[Stored items from a collection]
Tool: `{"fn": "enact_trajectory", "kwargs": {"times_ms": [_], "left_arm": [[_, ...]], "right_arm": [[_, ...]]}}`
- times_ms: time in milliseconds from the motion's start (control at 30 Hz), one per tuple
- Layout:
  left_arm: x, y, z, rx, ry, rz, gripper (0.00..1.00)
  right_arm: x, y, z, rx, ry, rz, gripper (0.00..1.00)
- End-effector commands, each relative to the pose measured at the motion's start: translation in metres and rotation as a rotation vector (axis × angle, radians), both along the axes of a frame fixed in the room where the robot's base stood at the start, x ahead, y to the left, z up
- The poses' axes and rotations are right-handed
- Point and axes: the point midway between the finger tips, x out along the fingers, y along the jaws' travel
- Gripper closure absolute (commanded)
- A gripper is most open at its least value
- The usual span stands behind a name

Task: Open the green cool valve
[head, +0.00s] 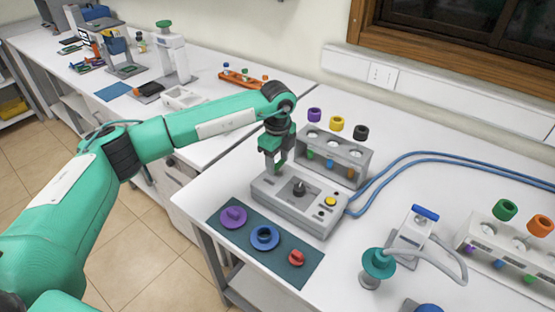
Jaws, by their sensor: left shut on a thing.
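My left gripper (276,164) reaches down at the back left corner of a grey control box (291,213). It is shut on a small green piece, seemingly the green valve, which the fingers mostly hide. I cannot tell how far that piece is turned. The box has a black knob (299,188) in the middle and a yellow button (330,202) at the right. My right gripper is not in view.
A dark mat (238,244) with a purple, a blue and a red knob lies in front of the box. A tube rack (351,158) stands close behind it. Blue hoses (420,157) run right. A teal-topped piece (379,262) stands at front right.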

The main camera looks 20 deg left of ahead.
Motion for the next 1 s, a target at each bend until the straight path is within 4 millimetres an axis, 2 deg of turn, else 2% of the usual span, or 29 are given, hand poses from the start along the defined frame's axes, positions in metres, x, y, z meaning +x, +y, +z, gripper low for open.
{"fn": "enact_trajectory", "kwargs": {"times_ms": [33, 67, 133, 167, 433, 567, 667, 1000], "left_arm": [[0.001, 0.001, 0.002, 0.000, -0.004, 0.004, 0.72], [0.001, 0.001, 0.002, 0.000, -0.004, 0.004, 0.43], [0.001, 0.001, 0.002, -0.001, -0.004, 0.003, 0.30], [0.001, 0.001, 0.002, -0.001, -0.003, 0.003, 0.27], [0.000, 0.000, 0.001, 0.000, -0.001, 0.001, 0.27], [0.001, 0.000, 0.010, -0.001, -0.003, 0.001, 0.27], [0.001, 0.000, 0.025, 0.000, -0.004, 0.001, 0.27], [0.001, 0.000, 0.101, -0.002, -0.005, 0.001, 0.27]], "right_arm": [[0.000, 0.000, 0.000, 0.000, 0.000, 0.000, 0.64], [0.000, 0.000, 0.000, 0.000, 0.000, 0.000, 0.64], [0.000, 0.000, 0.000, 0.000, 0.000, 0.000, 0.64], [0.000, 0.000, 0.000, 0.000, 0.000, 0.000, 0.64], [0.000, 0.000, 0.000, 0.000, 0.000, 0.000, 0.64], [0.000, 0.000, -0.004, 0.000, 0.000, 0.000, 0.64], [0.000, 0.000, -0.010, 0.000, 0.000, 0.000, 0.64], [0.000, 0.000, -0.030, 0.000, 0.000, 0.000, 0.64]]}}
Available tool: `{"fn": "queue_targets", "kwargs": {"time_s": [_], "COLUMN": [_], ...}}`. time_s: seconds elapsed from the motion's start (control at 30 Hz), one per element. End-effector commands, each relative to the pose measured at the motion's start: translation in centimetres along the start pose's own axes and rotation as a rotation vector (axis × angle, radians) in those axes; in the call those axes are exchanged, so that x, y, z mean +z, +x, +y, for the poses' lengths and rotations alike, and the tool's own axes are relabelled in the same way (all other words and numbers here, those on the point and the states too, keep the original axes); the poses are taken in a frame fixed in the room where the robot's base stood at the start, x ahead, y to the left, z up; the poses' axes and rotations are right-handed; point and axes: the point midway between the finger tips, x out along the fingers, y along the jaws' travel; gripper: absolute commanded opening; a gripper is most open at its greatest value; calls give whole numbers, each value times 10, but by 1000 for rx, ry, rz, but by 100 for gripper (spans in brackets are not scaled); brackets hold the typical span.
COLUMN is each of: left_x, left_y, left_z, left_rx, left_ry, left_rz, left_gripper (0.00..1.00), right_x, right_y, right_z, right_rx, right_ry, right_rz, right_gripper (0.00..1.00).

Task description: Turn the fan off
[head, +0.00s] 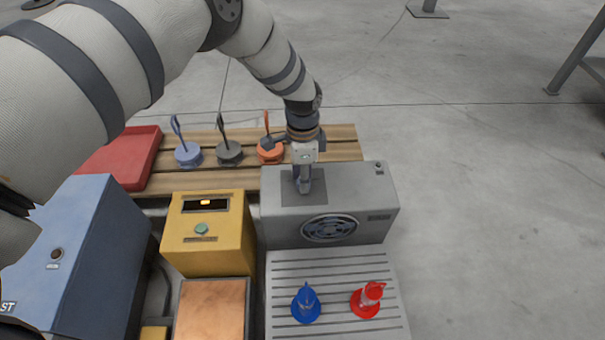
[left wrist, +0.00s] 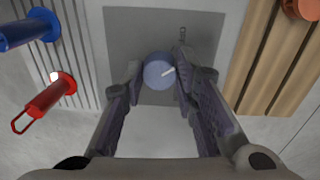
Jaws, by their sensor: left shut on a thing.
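The fan (head: 328,228) is a round grille on the front of a grey box (head: 375,195) in the head view. A round blue knob (left wrist: 157,71) with a white pointer line sits on the dark grey plate (left wrist: 130,40) on the box's top; the pointer slants up and right in the left wrist view. My left gripper (head: 304,188) points down at that plate, its fingers (left wrist: 158,75) on either side of the knob and shut on it. In the head view the gripper hides the knob. My right gripper is not in view.
A yellow box (head: 208,250) and blue cabinet (head: 60,250) stand left. Behind are a wooden slatted bench (head: 345,145) and red tray (head: 120,160).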

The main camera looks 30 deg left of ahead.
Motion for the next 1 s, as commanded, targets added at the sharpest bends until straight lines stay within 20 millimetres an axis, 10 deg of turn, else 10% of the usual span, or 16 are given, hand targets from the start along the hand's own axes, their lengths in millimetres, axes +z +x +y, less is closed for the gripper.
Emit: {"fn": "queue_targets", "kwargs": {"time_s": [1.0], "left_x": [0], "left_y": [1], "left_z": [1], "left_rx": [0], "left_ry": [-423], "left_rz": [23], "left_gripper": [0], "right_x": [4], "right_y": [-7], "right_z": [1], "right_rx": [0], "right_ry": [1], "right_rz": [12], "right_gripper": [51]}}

TASK STATEMENT: Exclude any pictures, and restate word for word the lines from the one containing "Task: Open the green cool valve" through the one containing "The main camera looks 20 deg left of ahead.", both included.

EXERCISE RESPONSE:
Task: Open the green cool valve
[head, +0.00s] 
Jaws, by their sensor: left shut on a thing.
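My left gripper (276,164) reaches down at the back left corner of a grey control box (291,213). It is shut on a small green piece, seemingly the green valve, which the fingers mostly hide. I cannot tell how far that piece is turned. The box has a black knob (299,188) in the middle and a yellow button (330,202) at the right. My right gripper is not in view.
A dark mat (238,244) with a purple, a blue and a red knob lies in front of the box. A tube rack (351,158) stands close behind it. Blue hoses (420,157) run right. A teal-topped piece (379,262) stands at front right.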

The main camera looks 20 deg left of ahead.

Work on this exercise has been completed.